Lancashire lad turned rejection into success

Born in Preston, Lancashire, in 1968, Keith Harrison left school at 16 to work on power cables as an apprentice overhead linesman. “I got the push,” he recalls, “as they didn’t think I’d pass the exams. Three weeks later, I passed them all, and somewhere in my attic is a City & Guilds Certificate, Electrical Engineering, Stage One!”

Not one to dwell on rejection, Harrison became a trainee reporter down the road at the now defunct Chorley Trader in 1985. “The office had one typewriter. We had to write stories longhand first and, if passed by the editor, you’d get a turn on the typewriter, then pass this to a pool of three women who re-typed it into the computer!”

After Chorley, he moved to the Garstang Courier for three years, joining the Staffordshire Newsletter in 1989 before his career overlapped mine for a few months when we were both Sunday Mercury reporters in Birmingham in 1992.
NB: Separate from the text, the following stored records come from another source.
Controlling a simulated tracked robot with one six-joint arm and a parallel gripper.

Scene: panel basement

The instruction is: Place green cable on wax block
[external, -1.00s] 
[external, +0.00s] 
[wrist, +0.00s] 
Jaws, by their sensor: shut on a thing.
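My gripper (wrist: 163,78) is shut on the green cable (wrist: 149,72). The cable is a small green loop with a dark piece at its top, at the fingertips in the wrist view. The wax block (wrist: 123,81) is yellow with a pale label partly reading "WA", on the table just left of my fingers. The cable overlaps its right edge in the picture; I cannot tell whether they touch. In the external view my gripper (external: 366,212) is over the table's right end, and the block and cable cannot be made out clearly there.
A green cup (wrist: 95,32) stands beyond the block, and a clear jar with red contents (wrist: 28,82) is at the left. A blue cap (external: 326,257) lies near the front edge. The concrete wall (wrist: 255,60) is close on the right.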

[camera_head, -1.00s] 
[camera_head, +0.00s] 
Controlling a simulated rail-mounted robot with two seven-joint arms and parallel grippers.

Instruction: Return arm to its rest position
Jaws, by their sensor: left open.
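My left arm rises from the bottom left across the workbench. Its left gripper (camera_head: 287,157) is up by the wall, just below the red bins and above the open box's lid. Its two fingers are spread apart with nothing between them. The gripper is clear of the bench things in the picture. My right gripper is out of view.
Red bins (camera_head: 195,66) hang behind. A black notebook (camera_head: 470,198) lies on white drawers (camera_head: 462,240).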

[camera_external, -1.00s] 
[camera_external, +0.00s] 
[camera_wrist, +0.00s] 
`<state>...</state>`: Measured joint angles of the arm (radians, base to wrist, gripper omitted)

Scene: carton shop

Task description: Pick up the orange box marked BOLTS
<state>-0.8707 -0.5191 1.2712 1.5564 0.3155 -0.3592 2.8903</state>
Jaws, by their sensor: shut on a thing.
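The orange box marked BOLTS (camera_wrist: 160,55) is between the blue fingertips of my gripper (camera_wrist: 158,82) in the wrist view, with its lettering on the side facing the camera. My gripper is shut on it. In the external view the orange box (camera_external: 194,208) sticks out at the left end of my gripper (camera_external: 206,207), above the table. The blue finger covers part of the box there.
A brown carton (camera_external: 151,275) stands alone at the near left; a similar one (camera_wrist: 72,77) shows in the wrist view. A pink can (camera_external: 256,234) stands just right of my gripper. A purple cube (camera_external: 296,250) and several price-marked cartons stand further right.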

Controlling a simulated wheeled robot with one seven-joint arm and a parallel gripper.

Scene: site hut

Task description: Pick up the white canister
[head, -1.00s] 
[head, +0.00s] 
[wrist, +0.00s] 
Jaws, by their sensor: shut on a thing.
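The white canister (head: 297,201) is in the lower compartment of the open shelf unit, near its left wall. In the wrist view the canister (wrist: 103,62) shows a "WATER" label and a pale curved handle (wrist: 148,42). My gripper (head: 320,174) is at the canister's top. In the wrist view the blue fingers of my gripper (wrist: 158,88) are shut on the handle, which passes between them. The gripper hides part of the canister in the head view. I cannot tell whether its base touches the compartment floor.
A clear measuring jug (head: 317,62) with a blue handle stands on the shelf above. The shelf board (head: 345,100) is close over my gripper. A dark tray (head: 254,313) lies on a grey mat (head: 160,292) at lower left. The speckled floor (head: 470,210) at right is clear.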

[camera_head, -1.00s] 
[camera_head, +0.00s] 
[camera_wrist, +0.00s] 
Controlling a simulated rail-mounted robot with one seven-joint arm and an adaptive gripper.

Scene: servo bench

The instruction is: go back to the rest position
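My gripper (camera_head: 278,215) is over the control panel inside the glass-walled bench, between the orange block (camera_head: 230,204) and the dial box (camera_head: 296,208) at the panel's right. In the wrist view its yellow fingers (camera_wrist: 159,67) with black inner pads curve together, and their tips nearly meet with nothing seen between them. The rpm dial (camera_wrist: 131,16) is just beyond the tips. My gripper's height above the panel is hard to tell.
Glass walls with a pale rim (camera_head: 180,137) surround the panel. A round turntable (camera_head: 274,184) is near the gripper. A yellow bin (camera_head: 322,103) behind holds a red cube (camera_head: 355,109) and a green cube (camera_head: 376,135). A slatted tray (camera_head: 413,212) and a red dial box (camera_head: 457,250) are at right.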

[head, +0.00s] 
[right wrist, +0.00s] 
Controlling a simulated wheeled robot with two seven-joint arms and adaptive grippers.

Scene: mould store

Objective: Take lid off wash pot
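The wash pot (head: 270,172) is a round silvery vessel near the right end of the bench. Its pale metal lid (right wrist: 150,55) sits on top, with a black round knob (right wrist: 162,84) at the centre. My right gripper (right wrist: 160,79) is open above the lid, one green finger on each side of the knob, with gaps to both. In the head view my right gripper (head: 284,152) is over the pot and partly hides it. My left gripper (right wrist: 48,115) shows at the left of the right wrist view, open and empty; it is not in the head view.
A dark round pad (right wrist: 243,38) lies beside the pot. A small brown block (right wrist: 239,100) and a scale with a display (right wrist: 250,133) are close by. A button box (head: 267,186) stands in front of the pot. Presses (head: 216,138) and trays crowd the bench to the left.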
Harrison left for the Express & Star in 1993, serving as reporter, chief reporter, deputy news
editor and sub-editor, before stints at the Shropshire Star as sports editor, chief sub and assistant editor between 1998 and 2002.

He yo-yoed back to the Express & Star to build a formidable reputation as deputy editor, returning to the Shropshire Star as editor in 2011, then back as editor of the Express & Star in April 2013. He lives in Stafford and is dad to two teenagers who are both at Stafford Grammar School. He’s determinedly enthusiastic about an online future: “The editor before last never had to answer an email in his life. Now digital is a huge part of our time and resource.

“It’s a challenge, but I see it as an opportunity. We want to tell stories as quickly as possible to as many people as possible. Digital allows that more than ever before.”